Andrius Kubilius, leader of the opposition Homeland Union (Conservatives), said early elections were the best way out of the inevitable deadlock. "As indicated by the jumpy conduct of most parties, I cannot reject a possibility that Lithuania should start thinking about extraordinary Seimas elections," Kubilius said.
But the Labor Party was in full fighting form throughout the past week with calls to investigate the president and unseat Paulauskas. In both cases, the Laborites issued de facto ultimatums and seemed ready to rock the governmental boat.
Uspaskich was quoted as saying that the Labor Party's ruling council tabled the idea of a presidential investigation on April 10. When presenting the proposal to coalition partners the same day, he warned that the Laborites would withdraw from the government if they did not receive a show of solidarity.
In justifying the move, Uspaskich accused Adamkus of lying and applying double standards. He blasted the president for expressing distrust in Supreme Court Chairman Vytautas Greicius. The president must serve as an example of morality, Uspaskich said, yet "he dares to lie and censure the Supreme Court chairman."
To buttress his case, the Labor leader also recalled the circumstances of Adamkus' run for the presidential office in 1998 and his role in selling Mazeikiu Nafta to Williams International, a U.S.-based company. Uspaskich also recalled Adamkus' position on a scandal involving Uspaskich's university diploma.
"Current events in our country are worse than Rolandas Paksas' scandal," Uspaskich said at the council meeting.
Relations between Uspaskich and Adamkus have always been strained, but in recent weeks the tension has escalated. Uspaskich, who has been touring the countryside since losing his government position, has even poked fun at the president's age, suggesting the head of state was unfit for the job.
The Presidential Palace declined to issue a statement on Uspaskich's verbal barrage.
"The president is not commenting on Uspaskich's initiatives," spokeswoman Rita Grumadaite told the Baltic News Service on April 11.
Prime Minister Algirdas Brazauskas, who leads the Social Democrats, said Uspaskich's gambit was "incomprehensible."
"The president is the head of the country, so I cannot imagine that there could be some commissions. There could be only impeachment, but this, in my opinion, is absolutely incomprehensible," Brazauskas told reporters on April 10.
In Parliament, Labor members were no less outspoken, accusing long-time Chairman Arturas Paulauskas of negligence in regards to oversight at the chancellery, whose head resigned amid scandal last week.
The controversy inspired Labor Party's faction leader, Loreta Grauziniene, to urge her colleagues "to take real power" in Parliament. "Either we take real power or withdraw to the opposition," Grauziniene said at the same party council meeting on April 10 where she recommended Laborites show "resolution" in the no-confidence vote on Paulaukas, who leads the New Union (Social Liberals) party.
Right-wing opposition forces in Parliament collected 36 signatures on April 7 for a no-confidence vote on the parliamentary speaker, who has become entangled in the so-called "scandal of privileges" in Parliament's chancellery.

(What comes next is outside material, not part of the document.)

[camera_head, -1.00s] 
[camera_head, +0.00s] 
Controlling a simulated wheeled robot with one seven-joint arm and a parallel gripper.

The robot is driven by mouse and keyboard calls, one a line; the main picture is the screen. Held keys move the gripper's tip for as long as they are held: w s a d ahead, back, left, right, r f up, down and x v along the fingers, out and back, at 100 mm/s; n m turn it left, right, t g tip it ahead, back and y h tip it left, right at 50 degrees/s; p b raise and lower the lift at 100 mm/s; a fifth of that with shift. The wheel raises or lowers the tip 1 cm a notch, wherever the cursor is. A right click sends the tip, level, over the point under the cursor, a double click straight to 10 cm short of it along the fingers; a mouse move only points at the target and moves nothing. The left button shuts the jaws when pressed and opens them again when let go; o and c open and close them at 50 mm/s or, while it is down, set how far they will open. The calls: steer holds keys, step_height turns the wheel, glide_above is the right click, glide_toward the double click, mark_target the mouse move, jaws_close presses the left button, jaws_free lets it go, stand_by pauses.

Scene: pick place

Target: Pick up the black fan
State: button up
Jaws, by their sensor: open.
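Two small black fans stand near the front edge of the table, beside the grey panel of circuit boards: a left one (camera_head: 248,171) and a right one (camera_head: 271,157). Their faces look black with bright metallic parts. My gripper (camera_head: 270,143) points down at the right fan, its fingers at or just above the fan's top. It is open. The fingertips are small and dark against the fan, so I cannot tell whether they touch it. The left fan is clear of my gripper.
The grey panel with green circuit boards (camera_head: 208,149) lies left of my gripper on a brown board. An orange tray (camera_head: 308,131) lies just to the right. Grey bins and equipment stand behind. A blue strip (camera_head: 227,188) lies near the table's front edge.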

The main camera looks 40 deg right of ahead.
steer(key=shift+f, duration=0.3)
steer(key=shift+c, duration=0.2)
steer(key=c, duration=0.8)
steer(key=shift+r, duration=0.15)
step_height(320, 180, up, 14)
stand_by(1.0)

Under the Seimas Statute, the parliamentary chairman would be dismissed if it was required by over a half of all lawmakers 's or 71.

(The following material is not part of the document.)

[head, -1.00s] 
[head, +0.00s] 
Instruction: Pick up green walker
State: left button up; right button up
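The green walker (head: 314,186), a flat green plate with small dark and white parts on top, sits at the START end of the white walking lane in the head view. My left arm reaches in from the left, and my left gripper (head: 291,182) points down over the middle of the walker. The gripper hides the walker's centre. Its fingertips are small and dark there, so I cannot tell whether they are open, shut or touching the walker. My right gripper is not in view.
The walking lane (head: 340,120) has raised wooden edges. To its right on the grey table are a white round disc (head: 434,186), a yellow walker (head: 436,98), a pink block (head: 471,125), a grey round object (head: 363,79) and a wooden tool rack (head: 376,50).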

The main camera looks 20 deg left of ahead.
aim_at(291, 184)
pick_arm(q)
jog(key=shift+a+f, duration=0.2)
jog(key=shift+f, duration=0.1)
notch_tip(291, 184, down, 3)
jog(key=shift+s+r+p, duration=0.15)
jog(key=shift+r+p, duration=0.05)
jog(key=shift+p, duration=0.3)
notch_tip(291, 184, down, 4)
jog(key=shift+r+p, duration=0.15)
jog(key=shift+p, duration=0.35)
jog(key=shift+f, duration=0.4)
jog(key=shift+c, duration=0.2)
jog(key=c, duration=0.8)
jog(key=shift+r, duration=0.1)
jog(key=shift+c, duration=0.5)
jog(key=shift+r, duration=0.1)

But even in the run-up to the vote Uspaskich walked a tightrope and refrained from expressing the party's support for the no-confidence move. "He [Paulauskas] simply has a decent control of the Seimas and is doing his job well. Why should he lose it?" he told a news conference on April 11.
He said the faction would be allowed to vote freely. "Yesterday [April 10] the council voted unanimously against [the no confidence vote]," said Uspaskich.
For his part, Paulauskas said he did not understand the move to remove him. He said he personally initiated reforms at the chancellery and an investigation into scandalous facts involving the chancellery's work. "I am proud that I have managed to shake the chancellery's work somewhat, change some heads, and initiate or set preconditions for reforms, which had not been undertaken for 16 years," Paulauskas told national radio on April 7.
"When you start fighting, all criticism is always leveled at you," he said.
The scandal in the chancellery over abuse of authority forced several department heads to resign, as well as Chancellor Arvydas Kregzde.
Speaking to Parliament before the no-confidence vote, Paulauskas said the Conservatives' demand for him to take personal responsibility for the scandal was ungrounded. He accused the Conservatives of confusing limits of competences of different institutions.
"The performance of the office has nothing to do with the lack of confidence in me. [Conservative leader Andrius] Kubilius is deliberately confusing the concepts of Seimas speaker, Seimas and Seimas office in an effort to launder the concept of responsibility. When answering questions last week, I could see some did not understand the competencies of these institutions," Paulauskas said.